Alan Paniam, a principal planner with Austin Planning, summarized the staff recommendation during the hearing: “As we looked at this pattern of change, our proposed amendment was to create a new maximum by‑right height limit of 350 feet for the central business district.” Paniam told commissioners the 350‑foot figure was chosen after analyzing recent projects and accounting for parking that would now count toward height but not toward FAR.
Public comment included a mix of developers, downtown residents and neighborhood groups. Roger Calvin, a director of the Downtown Austin Neighborhood Association, opposed imposing base height limits downtown and urged the city instead to consider a mechanism to capture incremental property‑tax revenue from taller development and dedicate a portion to affordable housing. Hannah Rangel, speaking for the Downtown Austin Alliance board, asked the commission to delay action 120 days to allow financial modeling and broader stakeholder engagement. Zachary Faddis, president of Aura, and other business speakers warned that a 350‑foot cap could leave the density bonus insufficient to function as an incentive.

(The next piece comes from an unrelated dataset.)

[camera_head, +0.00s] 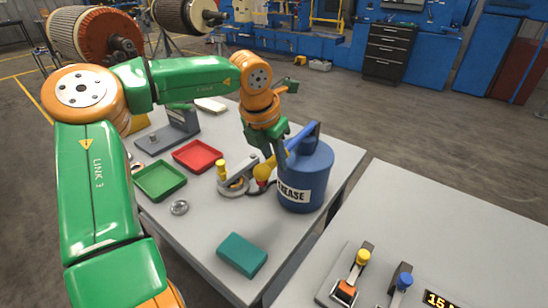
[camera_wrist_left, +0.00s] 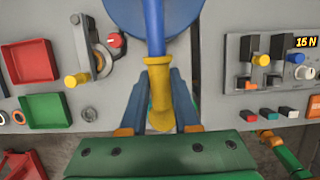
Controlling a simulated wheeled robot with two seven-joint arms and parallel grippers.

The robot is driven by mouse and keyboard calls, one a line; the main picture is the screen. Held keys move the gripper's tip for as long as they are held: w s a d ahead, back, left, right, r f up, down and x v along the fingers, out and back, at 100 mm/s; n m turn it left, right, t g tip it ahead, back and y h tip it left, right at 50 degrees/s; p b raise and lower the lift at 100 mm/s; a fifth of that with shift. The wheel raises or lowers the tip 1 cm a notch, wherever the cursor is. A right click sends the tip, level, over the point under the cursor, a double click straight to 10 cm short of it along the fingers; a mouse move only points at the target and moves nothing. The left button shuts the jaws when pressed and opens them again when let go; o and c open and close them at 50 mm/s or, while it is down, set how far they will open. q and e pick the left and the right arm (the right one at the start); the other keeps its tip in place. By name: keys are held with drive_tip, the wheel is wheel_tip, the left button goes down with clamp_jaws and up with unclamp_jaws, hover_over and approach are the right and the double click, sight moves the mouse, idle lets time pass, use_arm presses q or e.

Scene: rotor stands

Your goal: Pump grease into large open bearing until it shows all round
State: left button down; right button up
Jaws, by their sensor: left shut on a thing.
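A blue drum labelled GREASE (camera_head: 293,192) stands upright near the right edge of the table; part of it shows at the top of the left wrist view (camera_wrist_left: 185,45). Its blue lever (camera_wrist_left: 154,28) ends in a yellow grip (camera_wrist_left: 160,85). My left gripper (camera_wrist_left: 160,110) is shut on this yellow grip, beside the drum in the head view (camera_head: 270,158). Left of the drum, a metal ring, apparently the large bearing (camera_head: 234,187), sits at a fixture with a yellow knob (camera_head: 221,166) and a red knob (camera_head: 262,182). Grease on it is too small to tell.
A red tray (camera_head: 197,156), a green tray (camera_head: 159,181), a small bearing (camera_head: 179,207) and a teal block (camera_head: 242,255) lie on the table. A second table at right bears a lever panel (camera_head: 345,275) and a display (camera_head: 440,300).

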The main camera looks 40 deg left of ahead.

Commission debate focused on two practical problems staff flagged: (1) without a height‑based trigger the downtown density bonus would lose its incentive now that FAR cannot be regulated for residential projects; and (2) the staff map for administrative versus council approvals included subdistricts that previously read “no limit,” which the law department identified as legally problematic.
After presentations and public comment, the commission approved a series of amendments and recommendations. Key outcomes included:
- Confirming, as a cleanup item for council, that existing gatekeeper requirements for the downtown density bonus (including Great Streets standards where the bonus applies) remain required and unchanged.
- Directing staff to return to Planning Commission with a status report on downtown density bonus revisions by Feb. 1, 2027.
- Directing staff to consult City Legal about the feasibility of placing a time‑limited repeal or automatic sunset in the ordinance and to report back.
- Raising the administrative threshold (the height at which projects may be approved administratively under the density bonus) in the downtown core from 350 to 700 feet, by an amendment the commission adopted, to avoid suddenly shifting projects that had previously been eligible for administrative approvals into a council‑approval process.
- Applying the same 700‑foot administrative threshold to two Rainey Street subdistricts that staff had proposed to cap at 350 feet.
- A commission recommendation to staff to revisit how and at what height the Great Streets requirement is triggered — and to consider whether Great Streets should be required more broadly for downtown development — citing the risk that projects approved under a new, lower automatic threshold could avoid infrastructure commitments the city cannot later recapture.
- A separate direction asking staff to analyze alternative funding mechanisms that would capture incremental property tax revenue from taller development and dedicate a portion to affordable housing and other community benefits (a mechanism several public speakers proposed as an alternative to a height‑based density bonus).
Staff emphasized that the 350‑foot number in the staff draft was a stopgap calibrated against the recent median equivalent height for an 8:1 FAR and to account for parking counting toward height. Alan Paniam said staff expects to run a comprehensive downtown density bonus revision next year in tandem with a central city district plan and a broader downtown program update.
Commissioners repeatedly warned the amendment package is intended as a temporary measure to preserve the density bonus mechanics while the city devises a more thorough long‑term approach. “We needed to have this in effect prior to September 1,” a staff member told the commission, citing the effective date of the state law. Commissioners also approved a recommendation that staff return with a clear timeline and public outreach as part of the next‑phase work.
Votes at a glance:
- Consent agenda (minutes approval and several applicant postponements): motion by Commissioner Powell, second by Commissioner Maxwell — approved without objection.
- Base motion (move staff presentation as the draft CBD amendment as provided in backup): motion by Commissioner Maxwell, second by Commissioner Laan — passed unanimously as amended.
- Notable amendments and direction (each passed by unanimous vote unless noted): confirm gatekeeper requirements remain in place; direct staff report by 02/01/2027; consult City Legal on a possible repeal/sunset; raise downtown core administrative threshold to 700 feet; set Rainey subdistrict thresholds to 700 feet; direct staff to revisit Great Streets trigger and to analyze a property‑tax capture mechanism for affordable housing.
What happens next: Staff said the ordinance will go to the Downtown Commission Oct. 15 and then to City Council on Oct. 23 for consideration. A more comprehensive downtown density bonus update and central city plan are scheduled over the following year and will include extended stakeholder outreach.
The commission closed the item and moved to other agenda business after approving the package. The meeting record shows unanimous votes on the base motion and on the amendments and recommendations recorded in the minutes of Oct. 14, 2025.